DIRECTIONS – Reproduce the data below in full and exclude every picture.

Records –
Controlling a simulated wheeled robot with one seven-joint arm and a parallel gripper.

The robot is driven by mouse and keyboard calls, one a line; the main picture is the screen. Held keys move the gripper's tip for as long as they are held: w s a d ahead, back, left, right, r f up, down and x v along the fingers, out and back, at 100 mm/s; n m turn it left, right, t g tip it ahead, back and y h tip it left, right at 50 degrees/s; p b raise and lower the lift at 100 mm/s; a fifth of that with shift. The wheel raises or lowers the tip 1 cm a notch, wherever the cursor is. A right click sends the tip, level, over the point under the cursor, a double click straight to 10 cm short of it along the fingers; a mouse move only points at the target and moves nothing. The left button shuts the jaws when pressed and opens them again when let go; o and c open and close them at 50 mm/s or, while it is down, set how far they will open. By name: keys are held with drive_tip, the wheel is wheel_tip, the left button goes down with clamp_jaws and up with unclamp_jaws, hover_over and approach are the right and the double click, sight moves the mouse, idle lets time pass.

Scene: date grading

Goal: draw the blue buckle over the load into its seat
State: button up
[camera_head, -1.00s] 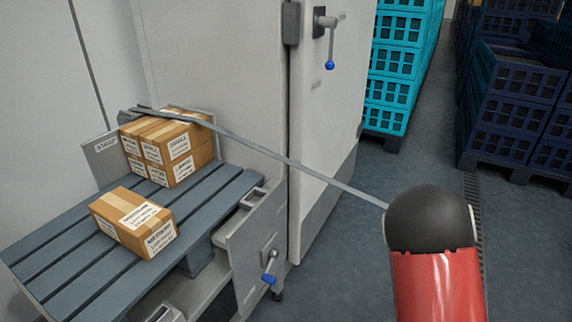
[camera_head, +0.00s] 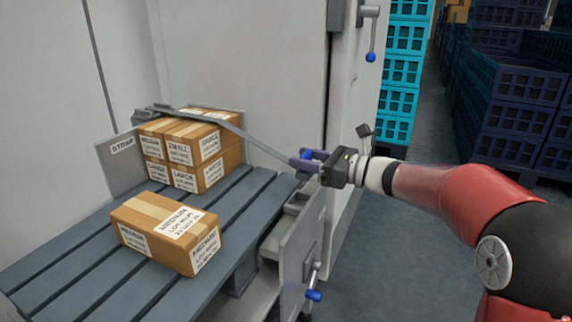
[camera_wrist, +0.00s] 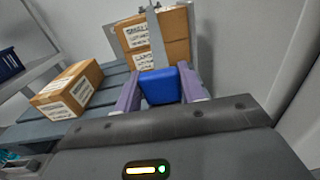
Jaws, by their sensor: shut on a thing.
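The blue buckle (camera_wrist: 160,86) is between my gripper's purple fingers in the wrist view, at the end of a grey strap (camera_wrist: 156,38). In the head view my gripper (camera_head: 304,160) is shut on the buckle (camera_head: 308,154), out to the right of the load. The strap (camera_head: 258,144) runs from the back left over the top of the stacked cartons (camera_head: 190,150) and slopes down to my gripper. I cannot make out the buckle's seat for certain.
A single MEDIUM carton (camera_head: 168,232) lies at the front of the pallet. A grey housing (camera_head: 292,245) with a blue-knobbed lever (camera_head: 313,296) stands at the pallet's right edge. A white cabinet (camera_head: 260,80) rises behind. Teal crates (camera_head: 400,70) and dark blue crates (camera_head: 515,90) stand farther right.

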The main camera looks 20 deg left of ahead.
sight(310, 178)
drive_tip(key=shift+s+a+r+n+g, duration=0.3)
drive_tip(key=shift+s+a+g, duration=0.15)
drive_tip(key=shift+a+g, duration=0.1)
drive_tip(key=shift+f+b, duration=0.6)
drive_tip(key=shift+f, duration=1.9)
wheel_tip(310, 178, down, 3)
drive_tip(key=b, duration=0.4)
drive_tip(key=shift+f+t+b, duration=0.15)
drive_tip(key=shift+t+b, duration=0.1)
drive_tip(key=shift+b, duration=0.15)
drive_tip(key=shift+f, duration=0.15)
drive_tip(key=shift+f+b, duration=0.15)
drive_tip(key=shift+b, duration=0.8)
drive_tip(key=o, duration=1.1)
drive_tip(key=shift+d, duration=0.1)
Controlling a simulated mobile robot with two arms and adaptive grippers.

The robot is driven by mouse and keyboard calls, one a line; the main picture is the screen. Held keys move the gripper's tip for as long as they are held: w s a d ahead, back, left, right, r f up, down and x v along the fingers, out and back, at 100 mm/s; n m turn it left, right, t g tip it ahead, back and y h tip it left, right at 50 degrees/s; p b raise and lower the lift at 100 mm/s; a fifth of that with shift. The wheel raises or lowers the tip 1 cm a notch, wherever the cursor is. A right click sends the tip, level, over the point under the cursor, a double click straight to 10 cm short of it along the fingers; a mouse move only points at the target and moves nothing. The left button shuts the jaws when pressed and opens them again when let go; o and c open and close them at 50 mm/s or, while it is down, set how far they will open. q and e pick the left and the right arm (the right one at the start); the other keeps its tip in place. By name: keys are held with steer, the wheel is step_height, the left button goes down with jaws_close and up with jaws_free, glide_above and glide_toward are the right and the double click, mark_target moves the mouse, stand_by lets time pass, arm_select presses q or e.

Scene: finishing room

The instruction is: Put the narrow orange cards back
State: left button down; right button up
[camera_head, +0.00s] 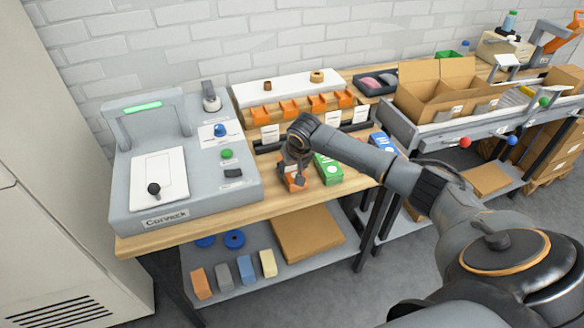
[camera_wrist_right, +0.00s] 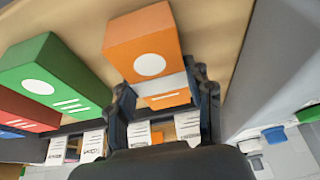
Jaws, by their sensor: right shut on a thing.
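A narrow orange card box (camera_head: 296,184) stands near the front edge of the wooden bench. My right gripper (camera_head: 291,175) reaches down over it from behind. In the right wrist view the orange box (camera_wrist_right: 145,42), with a white round mark, lies between the two dark fingers (camera_wrist_right: 163,92), which are shut on it. A green box (camera_head: 328,169) stands just right of it; it also shows in the wrist view (camera_wrist_right: 50,75). Behind the gripper is a rack with orange holders (camera_head: 290,109) and white labels (camera_head: 270,132). My left gripper is not in view.
A grey Corvack machine (camera_head: 185,170) fills the bench's left end. A red box (camera_wrist_right: 27,111) and a blue box (camera_head: 381,142) stand beyond the green one. Open cardboard boxes (camera_head: 448,95) stand at the right. The lower shelf holds several coloured blocks and flat cardboard (camera_head: 307,233).

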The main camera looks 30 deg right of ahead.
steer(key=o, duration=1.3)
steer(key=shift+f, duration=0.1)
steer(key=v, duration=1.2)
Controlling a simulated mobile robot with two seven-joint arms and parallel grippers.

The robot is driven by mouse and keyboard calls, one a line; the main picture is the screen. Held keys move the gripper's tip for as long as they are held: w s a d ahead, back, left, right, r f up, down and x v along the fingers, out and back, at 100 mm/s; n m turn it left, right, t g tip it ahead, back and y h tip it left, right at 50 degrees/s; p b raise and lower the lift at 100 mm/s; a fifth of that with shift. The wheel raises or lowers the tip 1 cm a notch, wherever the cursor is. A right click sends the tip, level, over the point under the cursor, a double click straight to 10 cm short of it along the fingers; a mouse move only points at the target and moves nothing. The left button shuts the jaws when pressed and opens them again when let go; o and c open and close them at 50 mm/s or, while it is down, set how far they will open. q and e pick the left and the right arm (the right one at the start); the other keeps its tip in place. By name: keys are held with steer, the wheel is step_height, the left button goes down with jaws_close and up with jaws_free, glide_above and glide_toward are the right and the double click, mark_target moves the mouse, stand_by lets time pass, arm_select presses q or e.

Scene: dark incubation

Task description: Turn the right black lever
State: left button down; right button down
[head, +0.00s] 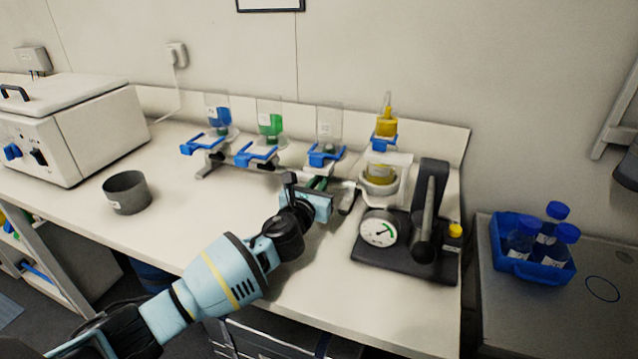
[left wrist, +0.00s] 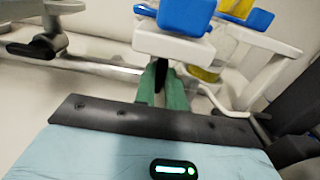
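A rack on the bench carries clear cups in blue clamps (head: 325,158). In the left wrist view the nearest white holder with its blue clamp (left wrist: 187,15) is above my fingers. My left gripper (head: 317,184) is low in front of the rack's right part. Its green fingers (left wrist: 162,88) are close together, one on each side of a narrow dark piece, which looks like the right black lever (left wrist: 159,80). The fingers hide most of it. Another dark grey lever-like part (left wrist: 35,46) shows at the left of the wrist view. My right gripper is not in view.
Right of the gripper stands a black pump with a white dial gauge (head: 379,230). A flask with yellow liquid (head: 380,173) is behind it. A grey pot (head: 126,193) and a white box machine (head: 75,130) are left. Blue-capped bottles stand in a blue tray (head: 533,275) at right.

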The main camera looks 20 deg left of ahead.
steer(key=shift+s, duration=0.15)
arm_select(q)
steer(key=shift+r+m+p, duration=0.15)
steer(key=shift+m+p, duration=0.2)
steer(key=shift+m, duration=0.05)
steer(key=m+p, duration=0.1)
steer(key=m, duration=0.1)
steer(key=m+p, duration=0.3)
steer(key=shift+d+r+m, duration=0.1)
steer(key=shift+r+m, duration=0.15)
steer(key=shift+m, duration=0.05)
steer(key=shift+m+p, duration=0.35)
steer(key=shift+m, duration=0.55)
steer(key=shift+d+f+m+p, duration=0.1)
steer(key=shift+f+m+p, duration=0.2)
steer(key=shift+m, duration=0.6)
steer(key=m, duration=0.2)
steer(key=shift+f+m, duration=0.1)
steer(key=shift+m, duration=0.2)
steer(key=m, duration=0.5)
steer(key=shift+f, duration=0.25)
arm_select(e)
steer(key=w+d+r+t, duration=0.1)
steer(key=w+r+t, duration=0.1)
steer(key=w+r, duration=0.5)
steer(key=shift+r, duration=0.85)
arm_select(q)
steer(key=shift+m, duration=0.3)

TASK RESULT –
Controlling a simulated wheeled robot with one seven-joint arm and a parallel gripper.

The robot is driven by mouse and keyboard calls, one a line; the main picture is the screen. Held keys move the gripper's tip for as long as they are held: w s a d ahead, back, left, right, r f up, down and x v along the fingers, out and back, at 100 mm/s; n m turn it left, right, t g tip it ahead, back and y h tip it left, right at 50 degrees/s; p b raise and lower the lift at 100 mm/s; a fifth of that with shift. The wheel raises or lowers the tip 1 cm a notch, wherever the cursor is. A right click sends the tip, level, over the point under the cursor, a double click straight to 10 cm short of it along the fingers; a mouse move only points at the target and moves nothing. The left button shuts the jaws when pressed and opens them again when let go; o and c open and close them at 50 mm/s or, while it is down, set how far they will open. By name: keys are held with drive_tip, the wheel is wheel_tip, the left button goes down with clamp_jaws and up with unclamp_jaws, hover_over and approach are the right and the double click, sight moves the mouse, idle lets time pass.

Scene: date grading

Goal: draw the blue buckle over the load into its seat
State: button up
[camera_head, -1.00s] 
[camera_head, +0.00s] 
[camera_wrist, +0.00s] 
Jaws, by their sensor: shut on a thing.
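The blue buckle (camera_wrist: 160,86) is between my gripper's purple fingers in the wrist view, at the end of a grey strap (camera_wrist: 156,38). In the head view my gripper (camera_head: 304,160) is shut on the buckle (camera_head: 308,154), out to the right of the load. The strap (camera_head: 258,144) runs from the back left over the top of the stacked cartons (camera_head: 190,150) and slopes down to my gripper. I cannot make out the buckle's seat for certain.
A single MEDIUM carton (camera_head: 168,232) lies at the front of the pallet. A grey housing (camera_head: 292,245) with a blue-knobbed lever (camera_head: 313,296) stands at the pallet's right edge. A white cabinet (camera_head: 260,80) rises behind. Teal crates (camera_head: 400,70) and dark blue crates (camera_head: 515,90) stand farther right.

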The main camera looks 20 deg left of ahead.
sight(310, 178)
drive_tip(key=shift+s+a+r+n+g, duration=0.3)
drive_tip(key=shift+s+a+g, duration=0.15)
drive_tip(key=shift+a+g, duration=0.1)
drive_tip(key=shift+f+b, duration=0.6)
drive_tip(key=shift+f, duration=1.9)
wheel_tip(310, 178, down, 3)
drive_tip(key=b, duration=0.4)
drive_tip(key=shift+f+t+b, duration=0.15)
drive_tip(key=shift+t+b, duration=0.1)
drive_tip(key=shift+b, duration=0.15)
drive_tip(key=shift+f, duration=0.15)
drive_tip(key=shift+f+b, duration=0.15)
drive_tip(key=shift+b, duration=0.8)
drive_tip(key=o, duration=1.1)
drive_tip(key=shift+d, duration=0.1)
Controlling a simulated mobile robot with two arms and adaptive grippers.

The robot is driven by mouse and keyboard calls, one a line; the main picture is the screen. Held keys move the gripper's tip for as long as they are held: w s a d ahead, back, left, right, r f up, down and x v along the fingers, out and back, at 100 mm/s; n m turn it left, right, t g tip it ahead, back and y h tip it left, right at 50 degrees/s; p b raise and lower the lift at 100 mm/s; a fifth of that with shift. The wheel raises or lowers the tip 1 cm a notch, wherever the cursor is. A right click sends the tip, level, over the point under the cursor, a double click straight to 10 cm short of it along the fingers; a mouse move only points at the target and moves nothing. The left button shuts the jaws when pressed and opens them again when let go; o and c open and close them at 50 mm/s or, while it is down, set how far they will open. q and e pick the left and the right arm (the right one at the start); the other keeps its tip in place. By name: keys are held with steer, the wheel is step_height, the left button goes down with jaws_close and up with jaws_free, glide_above and glide_toward are the right and the double click, mark_target moves the mouse, stand_by lets time pass, arm_select presses q or e.

Scene: finishing room

The instruction is: Put the narrow orange cards back
State: left button down; right button up
[camera_head, +0.00s] 
[camera_wrist_right, +0.00s] 
Jaws, by their sensor: right shut on a thing.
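A narrow orange card box (camera_head: 296,184) stands near the front edge of the wooden bench. My right gripper (camera_head: 291,175) reaches down over it from behind. In the right wrist view the orange box (camera_wrist_right: 145,42), with a white round mark, lies between the two dark fingers (camera_wrist_right: 163,92), which are shut on it. A green box (camera_head: 328,169) stands just right of it; it also shows in the wrist view (camera_wrist_right: 50,75). Behind the gripper is a rack with orange holders (camera_head: 290,109) and white labels (camera_head: 270,132). My left gripper is not in view.
A grey Corvack machine (camera_head: 185,170) fills the bench's left end. A red box (camera_wrist_right: 27,111) and a blue box (camera_head: 381,142) stand beyond the green one. Open cardboard boxes (camera_head: 448,95) stand at the right. The lower shelf holds several coloured blocks and flat cardboard (camera_head: 307,233).

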The main camera looks 30 deg right of ahead.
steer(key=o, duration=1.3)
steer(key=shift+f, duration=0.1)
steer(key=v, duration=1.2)
Controlling a simulated mobile robot with two seven-joint arms and parallel grippers.

The robot is driven by mouse and keyboard calls, one a line; the main picture is the screen. Held keys move the gripper's tip for as long as they are held: w s a d ahead, back, left, right, r f up, down and x v along the fingers, out and back, at 100 mm/s; n m turn it left, right, t g tip it ahead, back and y h tip it left, right at 50 degrees/s; p b raise and lower the lift at 100 mm/s; a fifth of that with shift. The wheel raises or lowers the tip 1 cm a notch, wherever the cursor is. A right click sends the tip, level, over the point under the cursor, a double click straight to 10 cm short of it along the fingers; a mouse move only points at the target and moves nothing. The left button shuts the jaws when pressed and opens them again when let go; o and c open and close them at 50 mm/s or, while it is down, set how far they will open. q and e pick the left and the right arm (the right one at the start); the other keeps its tip in place. By name: keys are held with steer, the wheel is step_height, the left button goes down with jaws_close and up with jaws_free, glide_above and glide_toward are the right and the double click, mark_target moves the mouse, stand_by lets time pass, arm_select presses q or e.

Scene: dark incubation

Task description: Turn the right black lever
State: left button down; right button down
[head, +0.00s] 
[left wrist, +0.00s] 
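A rack on the bench carries clear cups in blue clamps (head: 325,158). In the left wrist view the nearest white holder with its blue clamp (left wrist: 187,15) is above my fingers. My left gripper (head: 317,184) is low in front of the rack's right part. Its green fingers (left wrist: 162,88) are close together, one on each side of a narrow dark piece, which looks like the right black lever (left wrist: 159,80). The fingers hide most of it. Another dark grey lever-like part (left wrist: 35,46) shows at the left of the wrist view. My right gripper is not in view.
Right of the gripper stands a black pump with a white dial gauge (head: 379,230). A flask with yellow liquid (head: 380,173) is behind it. A grey pot (head: 126,193) and a white box machine (head: 75,130) are left. Blue-capped bottles stand in a blue tray (head: 533,275) at right.

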The main camera looks 20 deg left of ahead.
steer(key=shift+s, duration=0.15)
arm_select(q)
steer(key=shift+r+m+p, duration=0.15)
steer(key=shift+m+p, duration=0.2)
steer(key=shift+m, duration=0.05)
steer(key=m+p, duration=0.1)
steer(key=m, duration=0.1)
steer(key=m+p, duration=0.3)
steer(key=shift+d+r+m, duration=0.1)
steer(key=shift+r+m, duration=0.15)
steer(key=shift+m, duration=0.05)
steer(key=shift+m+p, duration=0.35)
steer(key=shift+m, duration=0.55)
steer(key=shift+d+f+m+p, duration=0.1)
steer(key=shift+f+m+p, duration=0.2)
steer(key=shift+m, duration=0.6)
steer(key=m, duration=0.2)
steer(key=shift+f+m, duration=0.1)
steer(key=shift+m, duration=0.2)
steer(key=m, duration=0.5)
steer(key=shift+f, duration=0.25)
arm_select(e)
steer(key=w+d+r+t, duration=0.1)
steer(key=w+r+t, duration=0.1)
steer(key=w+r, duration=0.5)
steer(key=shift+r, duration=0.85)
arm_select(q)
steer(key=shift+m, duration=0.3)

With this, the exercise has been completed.